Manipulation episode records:
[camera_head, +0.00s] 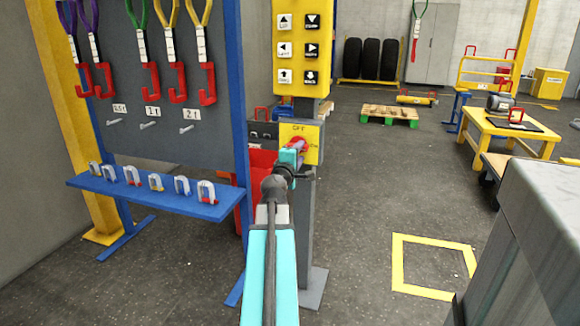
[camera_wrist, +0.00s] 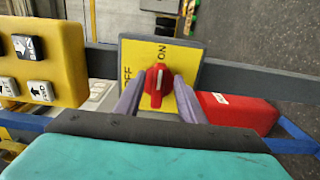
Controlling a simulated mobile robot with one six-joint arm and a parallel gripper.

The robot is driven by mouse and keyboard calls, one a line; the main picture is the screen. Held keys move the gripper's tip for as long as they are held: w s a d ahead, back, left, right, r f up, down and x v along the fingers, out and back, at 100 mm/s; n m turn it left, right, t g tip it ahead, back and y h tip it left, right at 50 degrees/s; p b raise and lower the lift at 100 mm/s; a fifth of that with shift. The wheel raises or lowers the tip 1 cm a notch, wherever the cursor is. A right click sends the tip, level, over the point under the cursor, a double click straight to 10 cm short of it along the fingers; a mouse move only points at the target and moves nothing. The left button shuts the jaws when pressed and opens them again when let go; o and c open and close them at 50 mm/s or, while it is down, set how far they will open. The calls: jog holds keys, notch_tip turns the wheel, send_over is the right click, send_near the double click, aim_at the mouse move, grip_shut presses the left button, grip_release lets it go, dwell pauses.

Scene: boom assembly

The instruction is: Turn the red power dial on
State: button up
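The red power dial (camera_wrist: 157,88) is a round knob with a raised grip and a white mark. It sits on a yellow plate (camera_wrist: 188,56) lettered OFF and ON. In the wrist view the white mark runs roughly up and down the picture. My gripper (camera_wrist: 160,79) has one finger on each side of the dial, with the fingertips close to the plate. The fingers look apart, with narrow gaps beside the knob; firm contact cannot be made out. In the head view my gripper (camera_head: 291,156) reaches the plate (camera_head: 313,132) on the grey post and partly covers the dial (camera_head: 298,143).
A yellow button panel (camera_head: 300,45) is on the same post above the plate. A blue-framed rack (camera_head: 175,95) with hooks and shackles stands at left. A red box (camera_wrist: 235,110) is behind the post. A grey block (camera_head: 545,230) is near at right. Open floor lies between.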

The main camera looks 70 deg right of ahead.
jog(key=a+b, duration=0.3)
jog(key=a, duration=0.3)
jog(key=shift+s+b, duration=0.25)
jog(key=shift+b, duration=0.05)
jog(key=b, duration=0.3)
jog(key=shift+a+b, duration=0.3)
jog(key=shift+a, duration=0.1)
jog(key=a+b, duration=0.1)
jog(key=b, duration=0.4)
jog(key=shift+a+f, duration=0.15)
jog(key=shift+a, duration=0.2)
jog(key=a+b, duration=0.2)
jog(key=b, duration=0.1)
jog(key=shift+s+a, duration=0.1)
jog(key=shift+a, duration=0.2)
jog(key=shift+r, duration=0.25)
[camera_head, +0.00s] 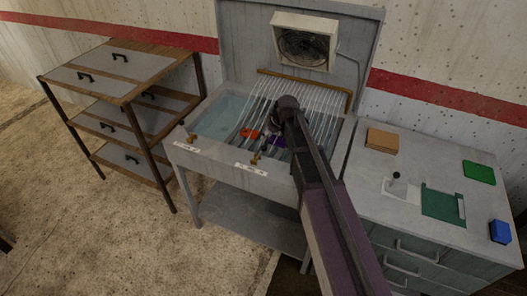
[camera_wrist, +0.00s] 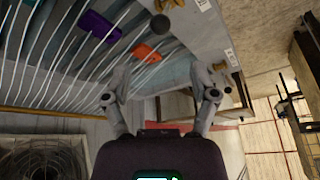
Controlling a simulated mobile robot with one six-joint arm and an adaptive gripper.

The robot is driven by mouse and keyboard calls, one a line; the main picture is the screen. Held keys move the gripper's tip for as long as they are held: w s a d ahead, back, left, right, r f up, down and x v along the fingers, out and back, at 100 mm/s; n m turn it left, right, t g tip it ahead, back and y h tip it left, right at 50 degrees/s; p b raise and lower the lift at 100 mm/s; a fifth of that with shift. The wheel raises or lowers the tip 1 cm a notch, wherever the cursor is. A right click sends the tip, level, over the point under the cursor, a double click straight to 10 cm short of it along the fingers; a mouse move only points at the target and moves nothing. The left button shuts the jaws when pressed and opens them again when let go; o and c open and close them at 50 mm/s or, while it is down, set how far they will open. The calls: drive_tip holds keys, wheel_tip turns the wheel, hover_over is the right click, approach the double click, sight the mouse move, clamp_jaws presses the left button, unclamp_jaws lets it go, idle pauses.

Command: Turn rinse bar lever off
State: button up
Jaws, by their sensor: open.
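A brass lever (camera_head: 254,160) sits on the front rim of the grey basin (camera_head: 210,155), beside a small white label; it also shows at the top of the wrist view (camera_wrist: 170,5). A second brass lever (camera_head: 192,138) is near the left front corner, beside another label. The labels are too small to read, so I cannot tell which lever is the rinse bar's. My gripper (camera_wrist: 160,88) is open and empty, above the basin. In the head view my arm hides most of it and part of the basin's right side.
A brass bar (camera_head: 300,86) and fan box (camera_head: 305,42) are behind. A drawer unit (camera_head: 120,100) stands left, a counter (camera_head: 430,160) right.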

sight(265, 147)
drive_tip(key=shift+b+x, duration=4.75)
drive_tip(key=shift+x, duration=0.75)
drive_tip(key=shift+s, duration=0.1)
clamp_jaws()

# Exercise directions
Quote the lines above exactly, starting with the one that has "The main camera looks 70 deg right of ahead." and ending with the one that has "an adaptive gripper."; drop the pictures and include nothing else.

# Task output
The main camera looks 70 deg right of ahead.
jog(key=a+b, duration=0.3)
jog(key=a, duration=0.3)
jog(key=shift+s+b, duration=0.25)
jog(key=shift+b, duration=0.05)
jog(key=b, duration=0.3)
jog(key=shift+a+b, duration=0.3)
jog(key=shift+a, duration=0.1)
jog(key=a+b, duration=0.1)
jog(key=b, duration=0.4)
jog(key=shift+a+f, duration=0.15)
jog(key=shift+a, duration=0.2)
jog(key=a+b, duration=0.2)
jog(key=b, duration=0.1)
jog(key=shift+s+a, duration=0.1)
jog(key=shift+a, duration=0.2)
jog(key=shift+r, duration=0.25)
[camera_head, +0.00s] 
[camera_wrist, +0.00s] 
Controlling a simulated mobile robot with one six-joint arm and an adaptive gripper.

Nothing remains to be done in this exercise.